In compenso regala soddisfazioni sullo sterrato veloce e sui fondi a bassa aderenza grazie alla trazione integrale Quattro assistita da controlli elettronici.

Capofamiglia

L’esperimento piace, anche se per i primi anni la A6 rimane l’unica Allroad a listino, confermata che sulla successiva generazione che debutta nel 2004, un paio d’anni prima che la Q7 inauguri la famiglia dei Suv veri e propri.

Audi allroad

La serie “C6” tuttavia si imborghesisce un po’, mantenendo forme e profili più simili a quelli dei modelli” bassi” e riducendo le parti di carrozzeria “al naturale” che a richiesta possono essere interamente verniciate mentre una calandra single frame a barre verticali la distingue dal resto della gamma A6.

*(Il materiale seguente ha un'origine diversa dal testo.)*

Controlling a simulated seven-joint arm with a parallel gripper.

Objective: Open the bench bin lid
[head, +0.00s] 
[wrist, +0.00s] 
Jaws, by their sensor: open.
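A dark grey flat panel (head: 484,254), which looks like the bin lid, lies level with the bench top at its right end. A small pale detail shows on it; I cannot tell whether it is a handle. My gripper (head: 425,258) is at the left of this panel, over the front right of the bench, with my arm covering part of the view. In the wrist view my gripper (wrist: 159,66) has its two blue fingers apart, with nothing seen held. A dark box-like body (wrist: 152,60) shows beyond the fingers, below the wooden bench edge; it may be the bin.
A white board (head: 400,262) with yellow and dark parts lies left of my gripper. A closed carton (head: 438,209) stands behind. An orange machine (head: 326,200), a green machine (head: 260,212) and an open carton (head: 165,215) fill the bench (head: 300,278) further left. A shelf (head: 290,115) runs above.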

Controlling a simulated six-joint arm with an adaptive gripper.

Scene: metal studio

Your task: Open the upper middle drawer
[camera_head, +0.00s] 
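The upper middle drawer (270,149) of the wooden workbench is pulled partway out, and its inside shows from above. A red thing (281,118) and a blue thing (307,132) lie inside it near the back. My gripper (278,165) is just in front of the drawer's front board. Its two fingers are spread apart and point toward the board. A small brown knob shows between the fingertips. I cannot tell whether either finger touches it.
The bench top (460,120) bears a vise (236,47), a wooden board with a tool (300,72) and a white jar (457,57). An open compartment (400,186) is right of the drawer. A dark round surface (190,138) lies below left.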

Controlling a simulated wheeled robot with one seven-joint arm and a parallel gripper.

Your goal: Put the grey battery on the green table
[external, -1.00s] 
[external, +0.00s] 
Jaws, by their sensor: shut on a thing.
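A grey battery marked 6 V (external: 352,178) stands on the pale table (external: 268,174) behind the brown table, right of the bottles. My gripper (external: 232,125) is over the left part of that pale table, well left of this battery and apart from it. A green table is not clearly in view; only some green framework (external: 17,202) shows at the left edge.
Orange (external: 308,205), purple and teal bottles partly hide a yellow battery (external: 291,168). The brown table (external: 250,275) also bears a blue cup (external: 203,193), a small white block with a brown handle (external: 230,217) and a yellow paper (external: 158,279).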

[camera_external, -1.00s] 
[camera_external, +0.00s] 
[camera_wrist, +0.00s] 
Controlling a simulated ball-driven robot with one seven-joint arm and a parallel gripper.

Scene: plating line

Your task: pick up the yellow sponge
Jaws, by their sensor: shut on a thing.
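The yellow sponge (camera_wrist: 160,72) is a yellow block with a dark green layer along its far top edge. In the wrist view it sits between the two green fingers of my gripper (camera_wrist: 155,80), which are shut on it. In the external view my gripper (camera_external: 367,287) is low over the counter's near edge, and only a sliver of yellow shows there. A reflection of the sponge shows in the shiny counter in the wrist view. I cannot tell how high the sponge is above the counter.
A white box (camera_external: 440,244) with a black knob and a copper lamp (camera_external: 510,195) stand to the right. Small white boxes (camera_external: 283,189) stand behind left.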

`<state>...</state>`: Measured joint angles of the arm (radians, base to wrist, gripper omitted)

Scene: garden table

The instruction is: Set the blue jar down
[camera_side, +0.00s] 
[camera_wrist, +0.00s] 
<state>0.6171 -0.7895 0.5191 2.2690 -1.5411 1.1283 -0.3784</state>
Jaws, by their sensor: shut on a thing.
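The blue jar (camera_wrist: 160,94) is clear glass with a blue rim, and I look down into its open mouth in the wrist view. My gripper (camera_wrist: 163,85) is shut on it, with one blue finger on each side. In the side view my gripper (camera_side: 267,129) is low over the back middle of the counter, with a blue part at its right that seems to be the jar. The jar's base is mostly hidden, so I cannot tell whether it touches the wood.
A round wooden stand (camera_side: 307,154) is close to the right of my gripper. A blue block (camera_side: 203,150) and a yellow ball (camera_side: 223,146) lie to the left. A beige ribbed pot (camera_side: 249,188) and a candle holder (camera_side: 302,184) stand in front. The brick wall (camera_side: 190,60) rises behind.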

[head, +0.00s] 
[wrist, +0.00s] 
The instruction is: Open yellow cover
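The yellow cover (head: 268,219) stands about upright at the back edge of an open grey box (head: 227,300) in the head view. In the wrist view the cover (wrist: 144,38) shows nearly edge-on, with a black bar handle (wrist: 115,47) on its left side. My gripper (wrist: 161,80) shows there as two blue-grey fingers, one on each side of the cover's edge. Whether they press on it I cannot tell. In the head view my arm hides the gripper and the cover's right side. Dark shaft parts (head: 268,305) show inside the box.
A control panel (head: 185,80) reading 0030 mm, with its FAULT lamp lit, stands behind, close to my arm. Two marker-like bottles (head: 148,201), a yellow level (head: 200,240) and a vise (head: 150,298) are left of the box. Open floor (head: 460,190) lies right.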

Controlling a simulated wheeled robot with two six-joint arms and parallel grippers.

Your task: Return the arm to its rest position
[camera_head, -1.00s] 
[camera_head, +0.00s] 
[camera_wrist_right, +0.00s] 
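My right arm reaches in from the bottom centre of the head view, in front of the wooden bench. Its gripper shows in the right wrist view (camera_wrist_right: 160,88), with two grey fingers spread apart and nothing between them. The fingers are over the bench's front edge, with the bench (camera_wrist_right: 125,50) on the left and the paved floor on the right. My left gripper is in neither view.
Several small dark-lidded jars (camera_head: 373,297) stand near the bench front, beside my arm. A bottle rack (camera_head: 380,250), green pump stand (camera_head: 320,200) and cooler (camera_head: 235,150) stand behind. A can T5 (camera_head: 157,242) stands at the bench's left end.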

L’evoluzione inoltre abbandona il riduttore perché anche i cambi manuali lasciano progressivamente il posto ai Tiptronic, richiesti dalla stragrande maggioranza della clientela e di serie per oltre metà dei motori che continuano a crescere in potenza.

Audi allroad

Nel 2009, finalmente, si raddoppia con la A4 Allroad: meno estrema, priva di sospensioni pneumatiche, la sorella minore si accontenta di un assetto rialzato di 20 mm. La sua arma è un bilanciamento particolarmente ricercato ottenuto da una piattaforma, condivisa con la fresca Q5, che ha riposizionato gli organi meccanici spostando il differenziale centrale Torsen davanti alla frizione. 

Sviluppi mancati

Man mano che cresce la famiglia “Q“, la voglia di Allroad non diminuisce: le Allroad Quattro sono oggi parte integrante dell’offerta di A4 e A6 e negli ultimi anni ai modelli di serie si sono affiancate numerose concept che suggeriscono l’allargamento della famiglia su altre linee di modelli.

Audi allroad

Tra queste, la suggestiva “Allroad Shooting Brake” del 2014 (foto sopra) seguita a breve distanza dalla “TT Offroad Concept”, che ripropongono la suggestiva ipotesi di applicare il concetto ad una sportiva “pura” come la TT. Un esperimento, infondo, già tentato nel 2000 con la “Steppenwolf” ma (purtroppo) ad oggi ancora senza seguito.